Zwischen Hilfsbereitschaft und Artenschutz: Was zu tun ist, wenn Sie ein Wildtier finden.
Von HB-Redakteurin Sabrina Köhler

Kreis Viersen – Ein Spaziergang durch die Felder, eine Wanderung im Wald oder ein sonniger Nachmittag im Garten: Immer häufiger werden Bürgerinnen und Bürger mit einem überraschenden Anblick konfrontiert – ein Jungvogel am Wegesrand, ein Igel mit Verletzungen oder ein scheinbar verlassener Hase. Doch was tun in solchen Situationen? Wie kann man helfen, ohne gegen geltendes Recht zu verstoßen oder das Tier unnötig zu gefährden?

Der Kreis Viersen klärt in einem umfassenden Informationsangebot darüber auf, was bei der Begegnung mit verletzten, kranken oder hilflosen Wildtieren zu beachten ist. Besonders betont wird: Bitte niemals Jungtiere mit bloßen Händen anfassen. Oft sind sie nicht verlassen, sondern werden von den Elterntieren beobachtet oder gefüttert – auch, wenn es zunächst nicht so scheint.

Natur verstehen, bevor man eingreift

Die natürliche Selektion gehört zum Kreislauf der Natur. Beutegreifer wie Füchse, Greifvögel oder Krähen sind auf schwache Tiere angewiesen, um sich und ihren Nachwuchs zu versorgen. Eingriffe durch den Menschen – so gut gemeint sie auch sein mögen – können hier das empfindliche Gleichgewicht stören.

Dennoch gibt es Fälle, in denen Hilfe angebracht oder sogar erforderlich ist. Hierfür stehen verschiedene Institutionen und Fachstellen bereit. Der Naturschutzbund Krefeld/Viersen beispielsweise vermittelt Kontakte zu erfahrenen Wildtierhelferinnen und -helfern. Eine wertvolle erste Anlaufstelle ist zudem die Website des Kreises Viersen unter www.kreis-viersen.de/naturschutz, wo unter dem Reiter „Wild- und Fundtiere“ eine umfangreiche FAQ-Liste bereitsteht.

Wer ist wofür zuständig?

Die Zuständigkeit hängt maßgeblich von der Tierart ab. Viele Wildtiere – insbesondere jagdbare Arten – unterliegen dem Jagdrecht. In solchen Fällen sind der Jagdpächter oder die zuständige Jagdgenossenschaft zu benachrichtigen. Die entsprechenden Kontaktdaten sind bei der Kreispolizeibehörde (Tel.: 02162 3770) erhältlich.

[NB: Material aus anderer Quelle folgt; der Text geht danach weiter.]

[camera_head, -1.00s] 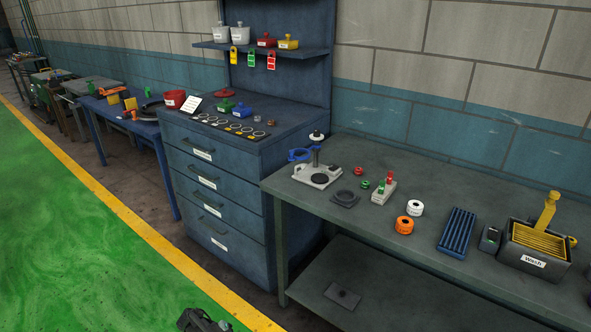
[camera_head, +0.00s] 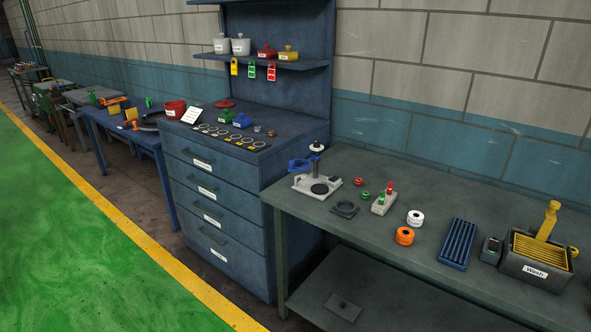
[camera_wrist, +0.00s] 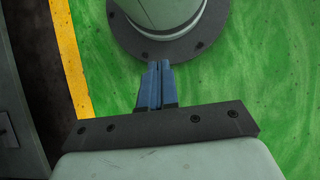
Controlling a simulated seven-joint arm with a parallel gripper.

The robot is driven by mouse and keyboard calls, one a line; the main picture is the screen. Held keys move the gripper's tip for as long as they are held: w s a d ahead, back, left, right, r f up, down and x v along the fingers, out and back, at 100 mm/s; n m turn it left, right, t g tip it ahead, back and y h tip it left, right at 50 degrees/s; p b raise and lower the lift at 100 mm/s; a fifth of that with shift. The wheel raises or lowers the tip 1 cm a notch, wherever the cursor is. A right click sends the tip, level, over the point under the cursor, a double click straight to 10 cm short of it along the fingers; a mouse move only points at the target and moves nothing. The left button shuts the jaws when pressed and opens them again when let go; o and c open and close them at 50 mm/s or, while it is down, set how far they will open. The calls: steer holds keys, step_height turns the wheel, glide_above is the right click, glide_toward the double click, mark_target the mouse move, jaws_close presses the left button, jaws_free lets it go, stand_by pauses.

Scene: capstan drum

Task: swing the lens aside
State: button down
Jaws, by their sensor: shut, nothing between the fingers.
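A device with a grey base (camera_head: 304,184), an upright post and a blue ring-shaped arm (camera_head: 300,164) stands at the left end of the grey-green bench. The blue ring appears to be the lens; it sits at the post's left side, above the base. A white knob (camera_head: 316,146) tops the post. My gripper (camera_wrist: 157,66) shows only in the wrist view, with its blue fingers together and empty. It points at the green floor and my own round base, far from the device. It is not in the head view.
On the bench (camera_head: 400,255), a dark square plate (camera_head: 345,209), a switch box (camera_head: 383,203), white and orange rolls, a blue rack (camera_head: 459,243) and a wash bin (camera_head: 538,262) stand right of the device. A blue drawer cabinet (camera_head: 215,195) adjoins at left.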

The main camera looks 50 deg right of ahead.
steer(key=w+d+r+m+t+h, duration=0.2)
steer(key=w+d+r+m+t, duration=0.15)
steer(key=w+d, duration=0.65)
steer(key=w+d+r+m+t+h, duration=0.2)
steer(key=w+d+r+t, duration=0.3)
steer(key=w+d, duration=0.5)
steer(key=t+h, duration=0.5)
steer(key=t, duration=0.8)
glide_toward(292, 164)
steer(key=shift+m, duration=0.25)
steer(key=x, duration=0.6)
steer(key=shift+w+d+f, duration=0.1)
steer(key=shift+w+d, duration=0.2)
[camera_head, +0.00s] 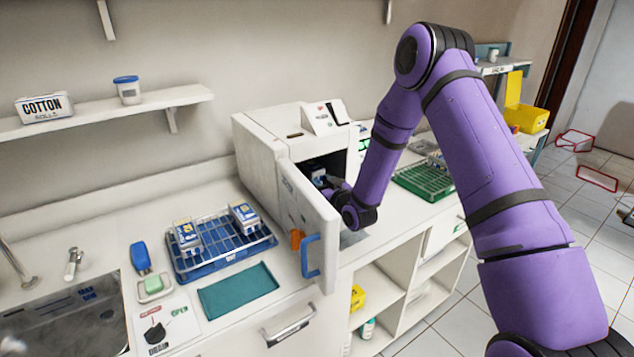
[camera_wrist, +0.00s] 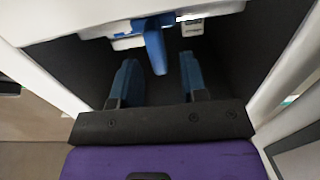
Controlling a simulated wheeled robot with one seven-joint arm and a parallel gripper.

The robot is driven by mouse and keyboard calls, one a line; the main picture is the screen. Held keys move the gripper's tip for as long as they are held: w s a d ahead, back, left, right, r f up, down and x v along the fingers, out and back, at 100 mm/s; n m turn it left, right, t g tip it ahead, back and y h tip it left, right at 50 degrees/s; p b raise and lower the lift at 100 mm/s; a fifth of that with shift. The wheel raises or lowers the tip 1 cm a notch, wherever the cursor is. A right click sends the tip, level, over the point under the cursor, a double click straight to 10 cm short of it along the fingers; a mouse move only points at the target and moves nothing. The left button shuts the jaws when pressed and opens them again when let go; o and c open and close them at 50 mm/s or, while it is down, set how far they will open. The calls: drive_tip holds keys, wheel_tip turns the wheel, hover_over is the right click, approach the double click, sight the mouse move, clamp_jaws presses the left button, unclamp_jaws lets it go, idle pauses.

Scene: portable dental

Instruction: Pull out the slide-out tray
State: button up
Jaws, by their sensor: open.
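The white sterilizer cabinet (camera_head: 262,150) stands on the counter with its door (camera_head: 300,205) swung open. In the wrist view, a white slide-out tray (camera_wrist: 225,8) lies inside the dark chamber (camera_wrist: 75,65), with a blue handle (camera_wrist: 155,50) sticking out toward me. My gripper (camera_wrist: 158,62) is open, its two blue fingers on either side of the handle with gaps showing. The handle's end reaches between the fingertips; I see no clear contact. In the head view, my wrist is at the chamber mouth and my arm hides much of the opening.
The open door with its blue pull (camera_head: 311,256) stands left of my wrist. A blue wire rack (camera_head: 222,262) with boxes and a teal cloth (camera_head: 237,291) lie on the left counter. A green rack (camera_head: 425,183) stands right. The chamber walls are close around my gripper.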

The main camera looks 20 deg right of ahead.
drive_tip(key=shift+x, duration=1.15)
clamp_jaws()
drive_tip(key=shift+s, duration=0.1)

Wer auf eigene Faust tätig wird und ein Tier zu einem Tierarzt bringt, sollte wissen: Die Kosten trägt der Finder. Der Jagdausübungsberechtigte entscheidet nach Information, wie weiter verfahren wird.

Geschützte Arten brauchen besonderen Schutz

Besonders und streng geschützte Tierarten – etwa Greifvögel, Fledermäuse, Biber oder Hornissen – unterliegen dem Bundesnaturschutzgesetz. Wer ein verletztes Tier dieser Art aufnimmt, muss die untere Naturschutzbehörde des Kreises Viersen informieren. Eine Entnahme ist nur erlaubt, wenn sie der Gesundpflege und anschließenden Freilassung dient.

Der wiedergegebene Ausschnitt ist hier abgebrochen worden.